Ondertussen kan ik achterom kijken, om te waarderen waar ik ben.
Wanneer het weer tijd is voor een oppepper, weet ik wat me te doen staat.
Ik richt me op het licht, en voel me verlicht.
Dat is een kunst, die ik steeds meer beheers.
Nu ja, meer een noodzaak.
Zo nu en dan lijkt het alsof ik in een trechter vol vloeistof ben gevallen.
Alles trekt aan me, en kan ik doen wat ik wil, maar kom er nooit droog uit.
Uiteindelijk word ik uitgetuft, en lig daar gekneusd.
Pas had ik zo’n dag.
Het begon al bij de ochtendkoffie.
Ik probeerde tegelijkertijd de dieren te voeren, de vaatwasser uit te ruimen en ontbijt te maken.
Deurtjes stonden jammerlijk open.
Met een klap en een bult kwam ik op de bank te zitten.
Ik bedacht me dat het niet mijn dag zou zijn.
En natuurlijk, zoals het een vicieuze cirkel betaamt, kreeg ik gelijk.
Struikelen over een denkbeeldige stoeptegel.
Zwaaien naar een volstrekt onbekende.
Een haar willen epileren om dan keihard in je vel te knijpen met de pincet.
Een rode sok in je witte, eh roze was.
Zo’n dag was het.
Vervolgens gaan mijn gedachten met me aan de haal.
Het huis is eigenlijk erg klein, en zonder tuin.
Ik ben toch best wel dik, en mijn huid erg onrustig.
Ik ben niet waar ik wil zijn, qua status.
Al zou ik dat nooit toegeven natuurlijk, want het draait toch zeker niet om aanzien.
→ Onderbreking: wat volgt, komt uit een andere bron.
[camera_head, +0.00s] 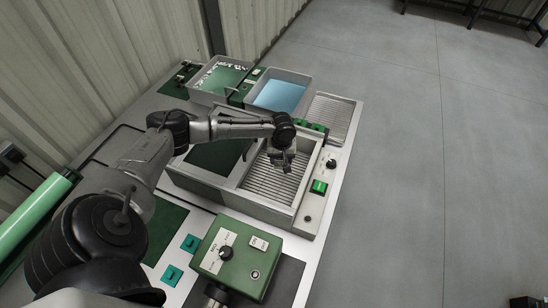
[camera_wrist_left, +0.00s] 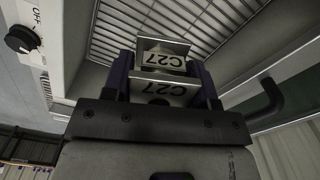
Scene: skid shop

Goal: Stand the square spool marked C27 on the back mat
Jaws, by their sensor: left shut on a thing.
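My left gripper (camera_head: 283,165) is shut on the square spool marked C27 and holds it over the ribbed basin of the grey bench unit. In the head view the spool is small and mostly hidden by the gripper. A dark green mat (camera_head: 168,226) lies on the bench near my arm; I cannot tell whether it is the back mat. My right gripper is out of view.
The bench unit has a raised rim (camera_head: 258,208) and a green switch (camera_head: 319,187). A green control box (camera_head: 236,258) stands in front. A blue-bottomed tray (camera_head: 280,97) and a tray of green and white pieces (camera_head: 218,78) stand behind. A ribbed plate (camera_head: 330,118) lies back right.
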En dan kijk ik naar de zonnebloemen van de supermarkt.
Hoewel de zon scheen vandaag, laten ze stuk voor stuk hun hoofdje hangen.
Ik probeer ze nog op te peppen, maar tevergeefs.
Hoe kan het ook anders.
Je kunt dan wel een zonnebloem zijn, er moet wel licht schijnen om je er naar toe te kunnen draaien.